Required work> Which lines below fall between the one containing "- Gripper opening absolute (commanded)" and the one containing "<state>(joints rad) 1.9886"? Repeat them exactly, counting both of those lines, and add nothing else.

Dataset excerpts>
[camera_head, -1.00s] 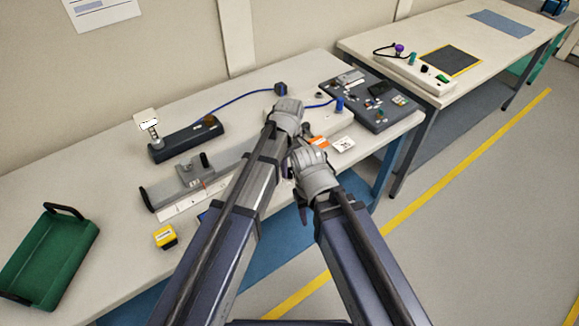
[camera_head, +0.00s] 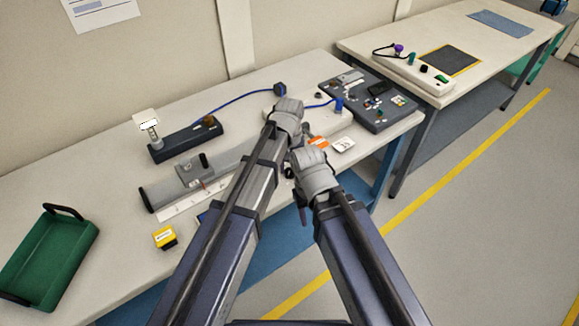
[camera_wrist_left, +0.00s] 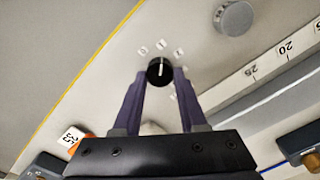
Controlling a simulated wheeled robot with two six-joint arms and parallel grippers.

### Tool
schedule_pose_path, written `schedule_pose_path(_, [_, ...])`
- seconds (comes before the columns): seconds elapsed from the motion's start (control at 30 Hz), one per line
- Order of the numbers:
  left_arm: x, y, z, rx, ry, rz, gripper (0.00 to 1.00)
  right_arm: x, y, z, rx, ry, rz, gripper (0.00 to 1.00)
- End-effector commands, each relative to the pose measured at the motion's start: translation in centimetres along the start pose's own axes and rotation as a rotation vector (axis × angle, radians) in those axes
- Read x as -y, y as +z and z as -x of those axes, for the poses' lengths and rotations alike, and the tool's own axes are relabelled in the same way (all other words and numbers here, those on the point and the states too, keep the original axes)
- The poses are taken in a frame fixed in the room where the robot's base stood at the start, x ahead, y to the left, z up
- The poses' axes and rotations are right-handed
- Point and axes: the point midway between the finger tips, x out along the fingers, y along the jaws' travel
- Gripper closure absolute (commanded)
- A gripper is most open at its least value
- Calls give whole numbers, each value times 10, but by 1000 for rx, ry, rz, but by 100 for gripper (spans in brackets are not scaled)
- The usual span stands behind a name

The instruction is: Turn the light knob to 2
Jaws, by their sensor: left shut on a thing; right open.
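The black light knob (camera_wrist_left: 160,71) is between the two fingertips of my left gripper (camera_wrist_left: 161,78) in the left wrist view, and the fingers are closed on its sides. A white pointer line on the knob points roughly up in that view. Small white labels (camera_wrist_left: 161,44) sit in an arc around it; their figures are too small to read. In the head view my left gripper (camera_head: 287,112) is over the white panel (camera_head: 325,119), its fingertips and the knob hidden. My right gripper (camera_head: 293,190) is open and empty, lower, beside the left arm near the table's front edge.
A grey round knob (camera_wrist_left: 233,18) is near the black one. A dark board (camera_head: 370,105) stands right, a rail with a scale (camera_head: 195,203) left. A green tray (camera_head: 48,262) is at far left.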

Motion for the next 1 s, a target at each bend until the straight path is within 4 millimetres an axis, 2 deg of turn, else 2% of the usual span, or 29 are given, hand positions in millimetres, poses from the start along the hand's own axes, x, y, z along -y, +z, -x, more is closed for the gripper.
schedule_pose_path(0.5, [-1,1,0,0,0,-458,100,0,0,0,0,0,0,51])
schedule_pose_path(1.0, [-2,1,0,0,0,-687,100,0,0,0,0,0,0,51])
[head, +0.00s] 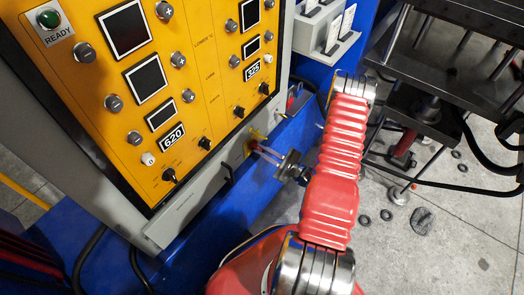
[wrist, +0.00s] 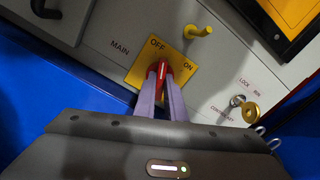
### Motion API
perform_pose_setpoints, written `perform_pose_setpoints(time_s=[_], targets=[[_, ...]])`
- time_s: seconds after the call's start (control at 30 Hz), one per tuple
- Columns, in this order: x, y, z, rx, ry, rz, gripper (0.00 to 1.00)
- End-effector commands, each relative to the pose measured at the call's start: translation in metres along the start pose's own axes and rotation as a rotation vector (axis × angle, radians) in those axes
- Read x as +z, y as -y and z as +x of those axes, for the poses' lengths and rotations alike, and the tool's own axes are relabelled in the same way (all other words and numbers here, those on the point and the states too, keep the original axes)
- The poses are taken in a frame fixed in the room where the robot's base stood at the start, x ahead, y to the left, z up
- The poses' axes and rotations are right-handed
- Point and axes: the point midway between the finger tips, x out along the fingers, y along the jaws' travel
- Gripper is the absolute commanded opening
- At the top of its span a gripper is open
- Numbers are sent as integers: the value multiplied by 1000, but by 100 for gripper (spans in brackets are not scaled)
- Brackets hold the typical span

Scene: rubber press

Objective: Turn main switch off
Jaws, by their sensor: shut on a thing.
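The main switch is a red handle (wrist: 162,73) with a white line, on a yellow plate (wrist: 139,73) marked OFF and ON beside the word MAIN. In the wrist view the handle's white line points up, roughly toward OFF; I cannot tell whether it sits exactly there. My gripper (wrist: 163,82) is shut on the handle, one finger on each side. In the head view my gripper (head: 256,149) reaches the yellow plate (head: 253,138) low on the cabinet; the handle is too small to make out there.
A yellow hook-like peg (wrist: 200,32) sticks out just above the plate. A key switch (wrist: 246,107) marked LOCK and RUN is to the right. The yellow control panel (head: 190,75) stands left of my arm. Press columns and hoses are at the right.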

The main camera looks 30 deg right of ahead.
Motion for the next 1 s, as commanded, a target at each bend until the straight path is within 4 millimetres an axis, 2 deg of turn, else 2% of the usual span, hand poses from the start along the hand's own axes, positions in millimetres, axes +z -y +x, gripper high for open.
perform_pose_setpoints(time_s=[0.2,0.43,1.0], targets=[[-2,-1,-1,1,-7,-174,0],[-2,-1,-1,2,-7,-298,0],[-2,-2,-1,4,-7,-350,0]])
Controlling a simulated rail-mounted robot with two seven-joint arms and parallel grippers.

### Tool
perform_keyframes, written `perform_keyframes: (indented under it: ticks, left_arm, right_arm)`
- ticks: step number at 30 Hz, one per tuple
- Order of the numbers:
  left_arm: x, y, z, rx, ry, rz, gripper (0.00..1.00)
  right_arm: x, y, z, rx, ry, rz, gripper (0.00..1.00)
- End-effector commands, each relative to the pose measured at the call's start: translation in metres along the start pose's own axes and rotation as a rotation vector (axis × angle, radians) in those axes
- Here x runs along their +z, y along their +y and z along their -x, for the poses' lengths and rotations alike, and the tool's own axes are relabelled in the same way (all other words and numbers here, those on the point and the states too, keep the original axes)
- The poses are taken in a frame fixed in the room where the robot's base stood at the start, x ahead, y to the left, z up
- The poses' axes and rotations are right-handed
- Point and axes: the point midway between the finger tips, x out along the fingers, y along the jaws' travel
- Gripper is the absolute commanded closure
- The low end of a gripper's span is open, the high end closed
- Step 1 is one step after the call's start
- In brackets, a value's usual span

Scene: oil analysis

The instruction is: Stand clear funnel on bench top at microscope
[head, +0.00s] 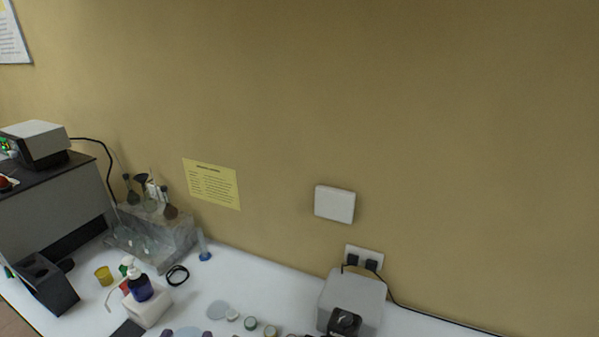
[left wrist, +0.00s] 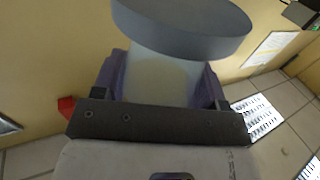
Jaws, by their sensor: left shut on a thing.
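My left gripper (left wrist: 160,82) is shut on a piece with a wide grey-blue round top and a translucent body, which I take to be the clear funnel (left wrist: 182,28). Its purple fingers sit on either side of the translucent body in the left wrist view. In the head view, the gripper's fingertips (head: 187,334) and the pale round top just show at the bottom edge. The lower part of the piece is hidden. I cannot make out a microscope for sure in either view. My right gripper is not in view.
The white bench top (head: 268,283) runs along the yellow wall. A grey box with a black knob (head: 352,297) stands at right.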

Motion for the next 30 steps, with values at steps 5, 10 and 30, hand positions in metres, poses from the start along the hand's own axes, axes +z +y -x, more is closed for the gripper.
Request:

* * *

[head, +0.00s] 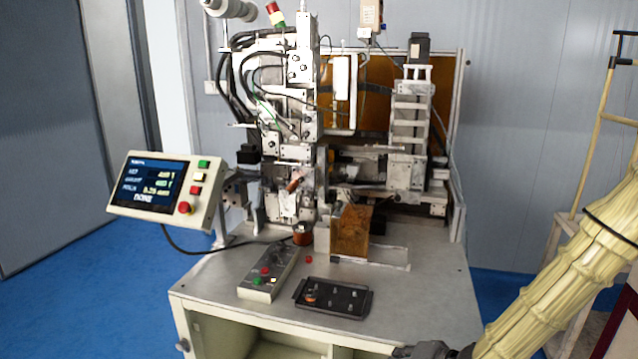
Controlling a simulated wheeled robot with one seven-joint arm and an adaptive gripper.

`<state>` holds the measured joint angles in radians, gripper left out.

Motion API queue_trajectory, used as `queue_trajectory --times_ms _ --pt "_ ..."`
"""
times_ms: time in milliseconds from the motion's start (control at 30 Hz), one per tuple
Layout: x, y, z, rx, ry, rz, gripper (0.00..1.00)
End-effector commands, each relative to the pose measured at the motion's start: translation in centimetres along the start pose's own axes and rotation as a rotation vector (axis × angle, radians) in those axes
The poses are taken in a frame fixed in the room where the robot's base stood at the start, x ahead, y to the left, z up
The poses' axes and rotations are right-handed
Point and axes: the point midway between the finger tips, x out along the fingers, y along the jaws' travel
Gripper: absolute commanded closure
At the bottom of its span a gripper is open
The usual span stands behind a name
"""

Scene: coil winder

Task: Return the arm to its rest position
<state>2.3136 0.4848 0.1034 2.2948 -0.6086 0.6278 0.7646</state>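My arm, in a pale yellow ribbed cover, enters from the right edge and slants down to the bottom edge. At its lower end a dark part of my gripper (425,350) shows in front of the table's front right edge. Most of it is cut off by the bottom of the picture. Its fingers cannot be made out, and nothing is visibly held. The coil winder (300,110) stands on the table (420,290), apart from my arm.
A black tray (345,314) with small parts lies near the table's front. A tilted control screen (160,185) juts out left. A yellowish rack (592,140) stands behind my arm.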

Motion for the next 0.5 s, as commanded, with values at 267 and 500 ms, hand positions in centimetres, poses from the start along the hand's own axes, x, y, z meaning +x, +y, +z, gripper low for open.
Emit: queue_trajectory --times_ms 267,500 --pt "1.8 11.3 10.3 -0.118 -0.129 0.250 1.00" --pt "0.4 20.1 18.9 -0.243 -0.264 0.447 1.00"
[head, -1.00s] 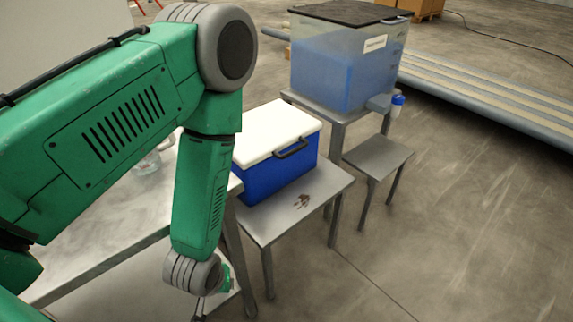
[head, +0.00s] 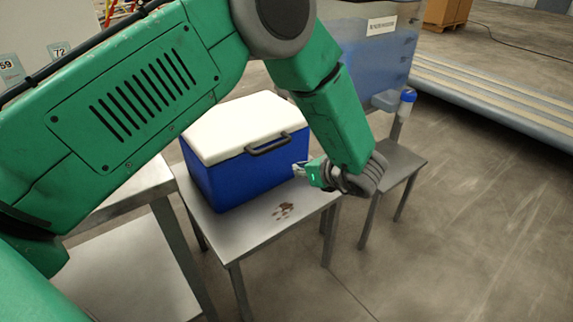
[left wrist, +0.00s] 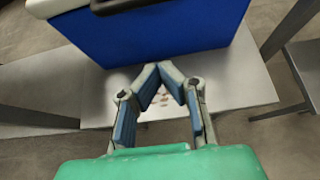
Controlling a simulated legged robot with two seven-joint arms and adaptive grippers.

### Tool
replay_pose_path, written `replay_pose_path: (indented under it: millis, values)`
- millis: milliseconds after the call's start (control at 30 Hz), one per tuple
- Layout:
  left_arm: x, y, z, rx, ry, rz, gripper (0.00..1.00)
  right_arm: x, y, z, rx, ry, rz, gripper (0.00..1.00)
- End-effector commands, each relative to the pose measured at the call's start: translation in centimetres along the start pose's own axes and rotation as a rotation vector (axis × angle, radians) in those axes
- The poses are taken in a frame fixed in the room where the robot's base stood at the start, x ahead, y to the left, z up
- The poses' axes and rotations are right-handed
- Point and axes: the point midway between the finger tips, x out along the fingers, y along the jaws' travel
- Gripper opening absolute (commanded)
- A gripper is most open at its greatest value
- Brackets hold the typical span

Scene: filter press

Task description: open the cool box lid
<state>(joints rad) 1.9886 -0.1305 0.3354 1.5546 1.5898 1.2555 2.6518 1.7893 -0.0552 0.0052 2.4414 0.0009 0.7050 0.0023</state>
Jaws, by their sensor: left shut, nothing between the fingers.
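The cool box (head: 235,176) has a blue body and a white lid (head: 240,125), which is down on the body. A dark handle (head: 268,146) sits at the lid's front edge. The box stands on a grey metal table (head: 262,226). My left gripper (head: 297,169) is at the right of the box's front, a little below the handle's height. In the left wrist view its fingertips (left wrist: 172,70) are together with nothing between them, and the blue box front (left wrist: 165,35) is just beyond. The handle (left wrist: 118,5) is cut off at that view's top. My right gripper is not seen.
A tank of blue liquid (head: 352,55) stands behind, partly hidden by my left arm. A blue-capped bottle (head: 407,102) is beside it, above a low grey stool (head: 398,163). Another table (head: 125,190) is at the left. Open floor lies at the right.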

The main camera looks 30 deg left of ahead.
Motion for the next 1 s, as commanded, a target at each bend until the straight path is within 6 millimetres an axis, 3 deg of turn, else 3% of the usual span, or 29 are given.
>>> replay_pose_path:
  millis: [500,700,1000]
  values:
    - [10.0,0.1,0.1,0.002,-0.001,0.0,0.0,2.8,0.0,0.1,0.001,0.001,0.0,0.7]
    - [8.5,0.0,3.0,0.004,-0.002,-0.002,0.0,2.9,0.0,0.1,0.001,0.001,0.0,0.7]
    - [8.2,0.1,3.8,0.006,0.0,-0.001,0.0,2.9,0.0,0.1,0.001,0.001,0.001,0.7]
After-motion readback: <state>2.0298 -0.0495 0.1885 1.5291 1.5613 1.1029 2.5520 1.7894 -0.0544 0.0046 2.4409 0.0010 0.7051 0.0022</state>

Correct answer>
- Gripper opening absolute (commanded)
- A gripper is most open at its greatest value
- Brackets hold the typical span

Scene: filter press

Task description: open the cool box lid
<state>(joints rad) 1.9886 -0.1305 0.3354 1.5546 1.5898 1.2555 2.6518 1.7893 -0.0552 0.0052 2.4414 0.0009 0.7050 0.0023</state>

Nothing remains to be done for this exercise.